Fahrer von Einsatzfahrzeugen mit Blaulicht und Martinshorn sind zwar grundsätzlich von der Straßenverkehrsordnung befreit. Trotzdem müssen sie vorsichtig sein, wenn sie zum Beispiel eine rote Ampel überfahren.

Ein Rettungswagen, der mit eingeschaltetem Blaulicht und Martinshorn unterwegs war, überquerte bei Rot eine Ampel und kollidierte auf einer Kreuzung mit einem Pkw. Vor Gericht musste die Haftungsfrage geklärt werden.

Die Ampel des Autofahrers war auf Grün gesprungen. Da das Fahrzeug vor dem klagenden Autofahrer nicht losfuhr, wechselte dieser auf die linke, freie Fahrspur und fuhr in die Kreuzung ein. Dort kollidierte er dann mit dem Rettungswagen. An beiden Fahrzeugen entstand ein erheblicher Sachschaden.

Der klagende Pkw-Fahrer verlangte 75 Prozent des Schadens von der Beklagten ersetzt zu bekommen. Das Landgericht Limburg kam zu einer Schadensaufteilung von 50:50. Das Oberlandesgericht (OLG) Frankfurt hat die hälftige Verteilung der Haftungsquote bestätigt.

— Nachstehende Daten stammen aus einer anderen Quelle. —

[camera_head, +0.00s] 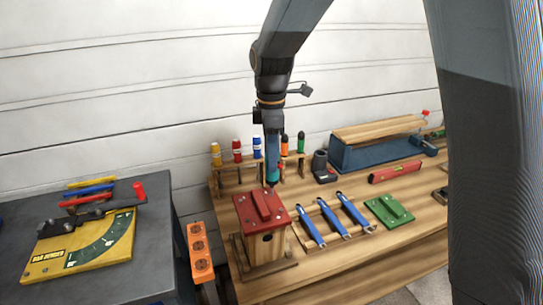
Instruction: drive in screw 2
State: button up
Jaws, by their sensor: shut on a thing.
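My gripper (271,137) is shut on a teal-handled screwdriver (272,170), held upright with its tip down. The screwdriver is over the back right part of a birdhouse (264,247) with a red roof (263,207). Whether its tip touches the roof or a screw I cannot tell. Screw 2 is too small or hidden to make out. The birdhouse stands in a wooden frame on the bench.
Behind stands a rack with several screwdrivers, including a red one (237,150). Blue clamps (330,219) and a green panel (389,211) lie right of the birdhouse. A red level (395,172) and a blue vise (372,152) are farther right. A grey table (150,275) stands left.

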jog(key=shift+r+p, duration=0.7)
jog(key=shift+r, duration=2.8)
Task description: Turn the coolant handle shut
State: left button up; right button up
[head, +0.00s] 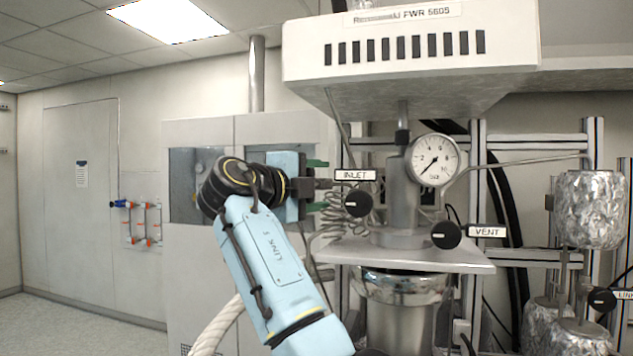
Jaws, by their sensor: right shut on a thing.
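My right arm comes up from the bottom middle, and its right gripper (322,184) points right, level with the INLET label. It is seen from the side and is shut on a small dark part just left of that label. That part is mostly hidden by the fingers. It seems to be the coolant handle, but no coolant label can be read. Green pieces (317,206) show above and below the fingers; I cannot tell what they belong to. My left gripper is out of view.
The reactor stands right of the gripper, with a black INLET knob (357,204), a black VENT knob (446,235) and a round pressure gauge (435,160). A coiled line (335,222) hangs close to the fingers. Foil-wrapped vessels (590,210) stand at right. Open floor (60,325) lies at left.

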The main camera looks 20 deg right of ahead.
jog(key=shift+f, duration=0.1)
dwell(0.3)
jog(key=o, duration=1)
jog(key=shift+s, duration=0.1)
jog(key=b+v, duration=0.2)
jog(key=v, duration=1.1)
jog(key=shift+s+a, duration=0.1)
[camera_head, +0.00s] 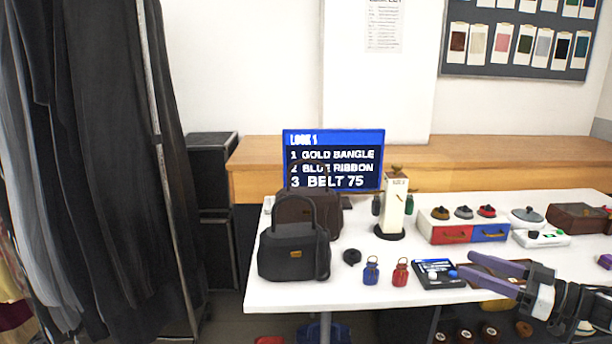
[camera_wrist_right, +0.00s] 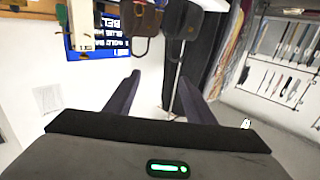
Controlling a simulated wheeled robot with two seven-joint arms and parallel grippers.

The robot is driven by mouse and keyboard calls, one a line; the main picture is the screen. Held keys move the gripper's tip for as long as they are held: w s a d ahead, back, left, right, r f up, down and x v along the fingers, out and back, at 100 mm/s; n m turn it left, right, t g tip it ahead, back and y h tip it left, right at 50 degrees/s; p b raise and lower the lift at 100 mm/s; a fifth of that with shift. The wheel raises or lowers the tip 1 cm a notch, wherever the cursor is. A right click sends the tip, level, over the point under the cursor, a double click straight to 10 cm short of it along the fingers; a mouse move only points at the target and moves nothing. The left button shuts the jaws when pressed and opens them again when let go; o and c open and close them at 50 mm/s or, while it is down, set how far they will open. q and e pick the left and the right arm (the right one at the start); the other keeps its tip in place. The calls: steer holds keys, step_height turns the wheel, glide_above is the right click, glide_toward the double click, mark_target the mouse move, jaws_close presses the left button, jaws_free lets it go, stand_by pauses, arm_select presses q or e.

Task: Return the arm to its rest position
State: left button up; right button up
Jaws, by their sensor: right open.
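My right gripper (camera_head: 484,275) reaches in from the lower right in the head view, above the front right part of the white table (camera_head: 298,292). My left gripper is not in either view.
A black handbag (camera_head: 294,254) and a brown bag stand at the table's left. A white stand (camera_head: 394,205), drawer box (camera_head: 461,228) and screen (camera_head: 333,150) are behind.

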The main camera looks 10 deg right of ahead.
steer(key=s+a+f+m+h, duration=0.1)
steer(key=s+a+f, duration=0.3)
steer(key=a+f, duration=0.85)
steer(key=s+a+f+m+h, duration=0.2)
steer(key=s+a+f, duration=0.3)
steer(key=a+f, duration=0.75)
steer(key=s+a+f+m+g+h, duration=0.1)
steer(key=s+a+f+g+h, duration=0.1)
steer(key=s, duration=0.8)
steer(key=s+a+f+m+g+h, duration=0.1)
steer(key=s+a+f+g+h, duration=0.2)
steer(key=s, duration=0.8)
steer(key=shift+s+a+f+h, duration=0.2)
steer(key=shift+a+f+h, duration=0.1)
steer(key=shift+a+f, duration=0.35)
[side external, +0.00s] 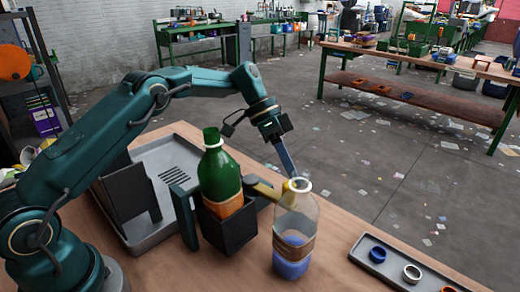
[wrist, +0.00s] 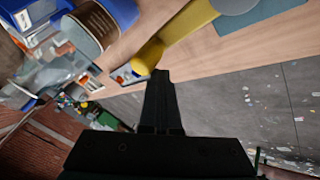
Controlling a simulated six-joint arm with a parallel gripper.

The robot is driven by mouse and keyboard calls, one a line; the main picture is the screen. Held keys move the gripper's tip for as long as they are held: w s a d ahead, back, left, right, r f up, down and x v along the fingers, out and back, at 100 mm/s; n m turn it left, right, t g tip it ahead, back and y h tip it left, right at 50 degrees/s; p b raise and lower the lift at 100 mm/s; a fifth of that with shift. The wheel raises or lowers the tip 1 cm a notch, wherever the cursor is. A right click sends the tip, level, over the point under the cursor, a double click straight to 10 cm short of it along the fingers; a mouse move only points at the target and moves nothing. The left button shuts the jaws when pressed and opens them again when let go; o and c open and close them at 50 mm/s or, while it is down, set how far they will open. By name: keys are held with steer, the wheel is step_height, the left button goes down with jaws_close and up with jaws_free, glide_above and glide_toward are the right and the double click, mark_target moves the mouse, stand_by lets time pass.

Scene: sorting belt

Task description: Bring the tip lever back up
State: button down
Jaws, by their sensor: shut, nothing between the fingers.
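The tip lever (side external: 264,188) is a yellow bar reaching out to the right from the dark holder (side external: 228,232), with a yellow knob (side external: 299,184) at its end. It lies roughly level. A green bottle (side external: 221,172) with an orange label stands almost upright in the holder. My gripper (side external: 291,172) is shut and empty, pointing down right at the knob; I cannot tell whether they touch. In the wrist view the shut fingertips (wrist: 161,76) are just below the knob (wrist: 149,55), and the lever (wrist: 190,17) runs to the upper right.
A clear bottle (side external: 293,222) with a brown band and blue contents stands directly below and beside the knob. A grey tray (side external: 166,162) lies behind the holder. A small tray (side external: 392,278) with coloured rings is at front right. The air right of the lever is free.

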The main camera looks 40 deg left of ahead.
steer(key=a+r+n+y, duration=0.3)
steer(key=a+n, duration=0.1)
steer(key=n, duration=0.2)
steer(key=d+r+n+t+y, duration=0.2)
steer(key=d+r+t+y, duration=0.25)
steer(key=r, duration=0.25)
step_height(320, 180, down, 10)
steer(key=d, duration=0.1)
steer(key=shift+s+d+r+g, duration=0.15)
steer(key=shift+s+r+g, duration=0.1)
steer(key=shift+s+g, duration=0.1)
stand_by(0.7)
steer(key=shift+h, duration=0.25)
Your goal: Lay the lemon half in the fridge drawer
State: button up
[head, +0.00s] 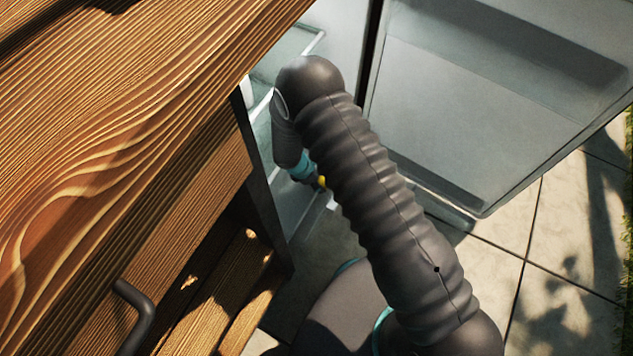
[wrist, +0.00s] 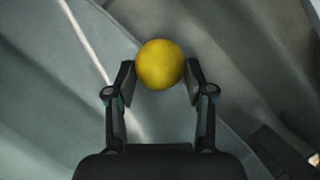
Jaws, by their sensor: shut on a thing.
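The lemon half (wrist: 160,64) shows in the wrist view as a yellow rounded shape. My gripper (wrist: 160,78) is shut on it, with one finger on each side. In the head view a small bit of the yellow lemon half (head: 322,182) shows beside my arm; the rest is hidden. My arm reaches into the open fridge (head: 345,30), where pale glassy surfaces show. Which of these belongs to the drawer I cannot tell. Behind the lemon half in the wrist view is a grey-green surface with a pale edge line running across it; the gap to it is unclear.
The fridge door (head: 480,100) stands open at the right. The wooden table (head: 110,110) fills the left, with a dark handle (head: 140,310) below its top. A dark upright edge (head: 262,170) stands close left of my arm. Paving (head: 570,270) lies open at the lower right.

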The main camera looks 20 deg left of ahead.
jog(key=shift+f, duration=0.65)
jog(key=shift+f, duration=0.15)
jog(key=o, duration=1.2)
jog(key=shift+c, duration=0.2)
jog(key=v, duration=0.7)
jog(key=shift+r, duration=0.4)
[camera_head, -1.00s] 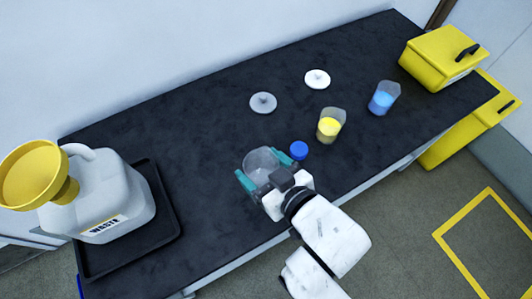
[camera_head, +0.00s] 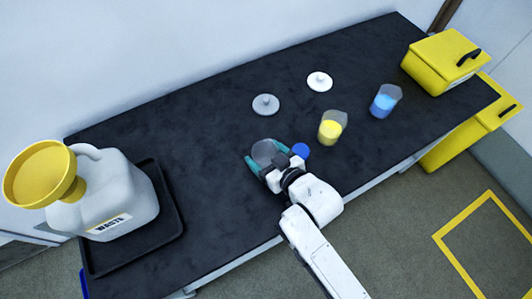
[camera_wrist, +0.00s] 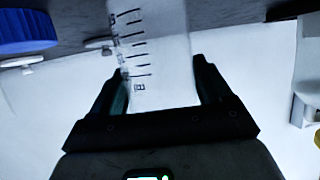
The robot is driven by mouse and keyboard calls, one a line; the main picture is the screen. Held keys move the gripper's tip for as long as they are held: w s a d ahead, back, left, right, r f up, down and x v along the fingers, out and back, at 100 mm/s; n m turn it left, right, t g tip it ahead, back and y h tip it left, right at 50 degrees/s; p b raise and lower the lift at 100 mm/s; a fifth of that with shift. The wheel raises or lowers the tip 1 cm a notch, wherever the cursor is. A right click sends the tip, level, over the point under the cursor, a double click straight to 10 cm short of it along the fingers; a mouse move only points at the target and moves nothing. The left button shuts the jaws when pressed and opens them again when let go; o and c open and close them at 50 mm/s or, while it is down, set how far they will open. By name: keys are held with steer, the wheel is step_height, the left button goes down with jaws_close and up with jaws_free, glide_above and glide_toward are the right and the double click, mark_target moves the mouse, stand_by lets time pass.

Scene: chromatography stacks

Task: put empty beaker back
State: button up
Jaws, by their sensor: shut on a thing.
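The empty clear beaker (camera_head: 264,151) is between the teal fingers of my gripper (camera_head: 267,162), over the dark bench near its front middle. In the wrist view the beaker (camera_wrist: 157,55) shows its black graduation marks, and the gripper's fingers (camera_wrist: 162,90) are on both sides of it. My gripper is shut on it. I cannot tell whether the beaker's base touches the bench.
A blue cap (camera_head: 300,151) lies close to my gripper's right. Beakers of yellow liquid (camera_head: 332,127) and blue liquid (camera_head: 385,100) stand farther right. Grey (camera_head: 266,105) and white (camera_head: 319,82) lids lie behind. A waste jug (camera_head: 110,200) with yellow funnel (camera_head: 40,176) stands left on a black tray (camera_head: 135,254).

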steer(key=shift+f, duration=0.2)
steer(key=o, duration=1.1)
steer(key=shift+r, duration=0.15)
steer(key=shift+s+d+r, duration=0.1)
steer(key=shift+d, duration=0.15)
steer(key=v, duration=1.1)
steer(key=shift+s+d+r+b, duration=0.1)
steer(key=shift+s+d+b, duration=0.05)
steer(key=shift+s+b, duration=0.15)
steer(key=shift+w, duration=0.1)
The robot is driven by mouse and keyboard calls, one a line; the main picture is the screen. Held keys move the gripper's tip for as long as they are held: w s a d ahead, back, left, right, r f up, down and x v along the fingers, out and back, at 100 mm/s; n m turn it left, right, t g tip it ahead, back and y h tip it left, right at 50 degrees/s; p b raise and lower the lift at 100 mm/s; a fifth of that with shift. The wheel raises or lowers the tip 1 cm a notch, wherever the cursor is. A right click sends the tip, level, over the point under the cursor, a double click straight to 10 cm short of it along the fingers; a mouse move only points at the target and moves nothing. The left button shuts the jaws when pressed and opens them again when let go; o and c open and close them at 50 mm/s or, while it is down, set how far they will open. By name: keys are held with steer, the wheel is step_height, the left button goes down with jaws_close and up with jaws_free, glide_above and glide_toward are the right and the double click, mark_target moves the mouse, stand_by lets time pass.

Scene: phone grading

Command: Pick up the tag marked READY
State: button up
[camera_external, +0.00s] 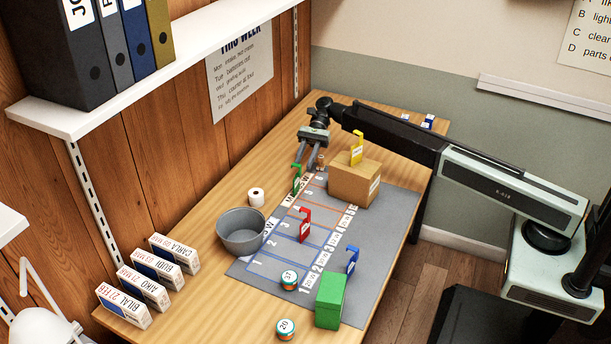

Warum der Fahrer des Rettungswagens trotz Blaulicht und Martinshorn zur Hälfte haftet

  • Ein Fahrzeug des Rettungsdienstes sei bei einer Einsatzfahrt zwar von den Vorschriften der Straßenverkehrsordnung befreit.
  • Dennoch hätten die Erfordernisse der Verkehrssicherheit stets Vorrang gegenüber den Interessen des Einsatzfahrzeugs am raschen Fortkommen.
  • Je mehr der Sonderrechtsfahrer von Verkehrsregeln abweiche, umso höhere seien die Anforderungen an seine Sorgfalt.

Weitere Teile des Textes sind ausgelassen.